Great to see an image of our Gridshell project, designed and constructed with 1st year students on the cover of Flora Samuel’s new book which is available to purchase HERE.

Below is a review of this book by Piers Taylor for the RIBA Journal.

Architects are very good at presuming their worth is evident to everyone, and yet, as Flora Samuel demonstrates, not only do many non-architects not even know what architects do, but we are also very bad at presenting the case for why we are useful – let alone essential. For much of the construction industry we’ve become dispensable and marginalized to the point of becoming little more than mere self-aggrandizing stylists for a few trophy buildings. Not only are we thought of as petulant dandies who add cost and complexity, we are also considered unaffordable. The only things we care about are finishing a building, photographing it before the client screws it up, and getting it published so that we can bask in the glow from our peers. Is it any wonder we’ve become semi irrelevant to the general public, to developers, to governments and to the construction teams that we used to lead? In many ways it is tragic that a book called ‘Why Architects Matter’ had to be conceived and written at all. It isn’t possible to imagine, say, that a book titled ‘Why Doctors Matter’ would have had to be written, or even ‘Why Carpenters Matter’. We know we need them and the arguments for their existences are obvious.
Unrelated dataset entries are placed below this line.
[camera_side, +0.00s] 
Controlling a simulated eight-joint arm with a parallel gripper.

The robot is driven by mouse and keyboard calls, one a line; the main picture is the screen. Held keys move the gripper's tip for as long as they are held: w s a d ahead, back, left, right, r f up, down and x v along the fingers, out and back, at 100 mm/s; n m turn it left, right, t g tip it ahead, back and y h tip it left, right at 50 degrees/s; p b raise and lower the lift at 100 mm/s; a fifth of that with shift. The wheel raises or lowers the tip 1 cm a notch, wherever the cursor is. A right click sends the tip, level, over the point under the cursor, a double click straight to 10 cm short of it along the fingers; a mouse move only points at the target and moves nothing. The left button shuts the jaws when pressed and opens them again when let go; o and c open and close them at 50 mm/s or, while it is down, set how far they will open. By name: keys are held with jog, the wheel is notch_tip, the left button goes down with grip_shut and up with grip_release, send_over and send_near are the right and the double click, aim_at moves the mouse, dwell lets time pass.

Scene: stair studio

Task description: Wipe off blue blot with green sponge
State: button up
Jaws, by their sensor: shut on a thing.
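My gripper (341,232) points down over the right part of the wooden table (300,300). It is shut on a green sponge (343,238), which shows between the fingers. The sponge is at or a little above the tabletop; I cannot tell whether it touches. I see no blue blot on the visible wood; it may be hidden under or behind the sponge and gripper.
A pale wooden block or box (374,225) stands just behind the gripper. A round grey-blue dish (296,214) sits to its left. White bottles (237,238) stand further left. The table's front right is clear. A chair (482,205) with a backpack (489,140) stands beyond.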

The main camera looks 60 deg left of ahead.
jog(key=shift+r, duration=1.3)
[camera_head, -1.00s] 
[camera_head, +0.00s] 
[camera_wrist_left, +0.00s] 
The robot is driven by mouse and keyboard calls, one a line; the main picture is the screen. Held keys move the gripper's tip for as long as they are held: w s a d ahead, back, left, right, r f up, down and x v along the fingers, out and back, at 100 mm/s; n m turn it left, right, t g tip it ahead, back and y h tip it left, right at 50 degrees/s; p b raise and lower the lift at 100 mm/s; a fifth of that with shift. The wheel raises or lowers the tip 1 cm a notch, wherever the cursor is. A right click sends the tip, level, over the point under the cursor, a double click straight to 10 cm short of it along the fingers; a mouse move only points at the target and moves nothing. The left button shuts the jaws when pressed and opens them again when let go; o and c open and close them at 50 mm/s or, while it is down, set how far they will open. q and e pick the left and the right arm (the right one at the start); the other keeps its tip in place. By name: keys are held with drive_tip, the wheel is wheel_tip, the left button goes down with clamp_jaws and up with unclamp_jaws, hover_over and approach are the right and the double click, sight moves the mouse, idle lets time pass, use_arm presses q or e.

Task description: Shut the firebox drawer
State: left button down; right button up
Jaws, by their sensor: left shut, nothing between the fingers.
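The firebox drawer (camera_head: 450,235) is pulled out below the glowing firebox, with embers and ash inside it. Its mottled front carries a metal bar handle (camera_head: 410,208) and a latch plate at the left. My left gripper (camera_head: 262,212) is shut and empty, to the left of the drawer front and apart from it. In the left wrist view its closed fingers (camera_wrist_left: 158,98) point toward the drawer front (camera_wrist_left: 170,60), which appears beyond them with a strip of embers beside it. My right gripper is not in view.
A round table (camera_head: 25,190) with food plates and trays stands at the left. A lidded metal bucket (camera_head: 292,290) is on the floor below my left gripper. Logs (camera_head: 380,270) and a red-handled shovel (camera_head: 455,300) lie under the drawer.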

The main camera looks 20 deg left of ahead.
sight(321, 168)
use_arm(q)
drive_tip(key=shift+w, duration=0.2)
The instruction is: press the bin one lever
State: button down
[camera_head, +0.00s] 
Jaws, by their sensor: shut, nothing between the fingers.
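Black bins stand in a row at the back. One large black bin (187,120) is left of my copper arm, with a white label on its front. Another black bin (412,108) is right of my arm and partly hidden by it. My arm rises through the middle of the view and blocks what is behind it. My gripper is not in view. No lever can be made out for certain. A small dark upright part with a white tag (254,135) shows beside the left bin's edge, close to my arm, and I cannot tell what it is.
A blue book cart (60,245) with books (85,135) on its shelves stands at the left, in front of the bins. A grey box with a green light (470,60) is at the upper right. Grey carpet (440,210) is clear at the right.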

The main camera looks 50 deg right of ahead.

In some ways, an alternative title for this book might have been called (with apologies to Will Hutton) ‘The State We’re In’ – or certainly the first part of the book, which deals with our plight. If public opinion is any measure, it’s a sorry state that we are in, and one where architect bashing is pretty much a national sport. While we’ve always been a profession in crisis, we’re now in a, new, special kind of crisis of our own making. Samuel sets out that for the most part, we are responsible for our own downfall, being not only incapable of demonstrating why our skills and knowledge are essential but also being unclear about what our skills and knowledge are. The problem, in many ways, is that we are fixated on the wrong things: time and again, when asked to justify our existence, we call upon aesthetic codes.

Yet, as Samuel shows, most people – including the other highly skilled professionals within our teams – do not share the same aesthetic values, or even understand our language, which Samuel describes as ‘unintelligible’ to most of them. Instead of hearing this and attempting to reconcile the gulf between us and others who commission architects or work with us in design teams, we retreat further into our autonomous worlds. We seek solace in other architects and within the architectural media which we still feel reflect our values. But for the most part these values are propped up by phony ethics, false morality, and vacuous self-righteous rhetoric. Tragically, we care far more about what our peers think of us than non-architects, making us – as Jeremy Till says ‘increasingly irrelevant and ultimately irresponsible.’

Much of the reason that we’re so unhappy (our career satisfaction is at an all time low) and so loathed is that we are simply not good at explaining why what we do matters – and of course this is hindered by not being sure about what we do in the first place. In addition, Samuel argues that our self image is delusional and still propped up by our identification with the unreconstructed, totalitarian, swashbuckling alpha male heroic role models, personified by Howard Roark, our beloved Modernists – Corb, Mies – and other globe-trotting neo-liberal greats – Foster, Rogers, Koolhaus – who battle tirelessly on our behalf against the unwashed, unthinking, non believers. Poor us. Overworked, underpaid, undervalued and unappreciated. If only everyone else could be more like us, with our natty black outfits and our flowery shirt/suit jacket uniforms, our Bromptons, our perfectly aligned sock drawers, our appreciation of shadow gaps, concrete and our love of the ‘rational’.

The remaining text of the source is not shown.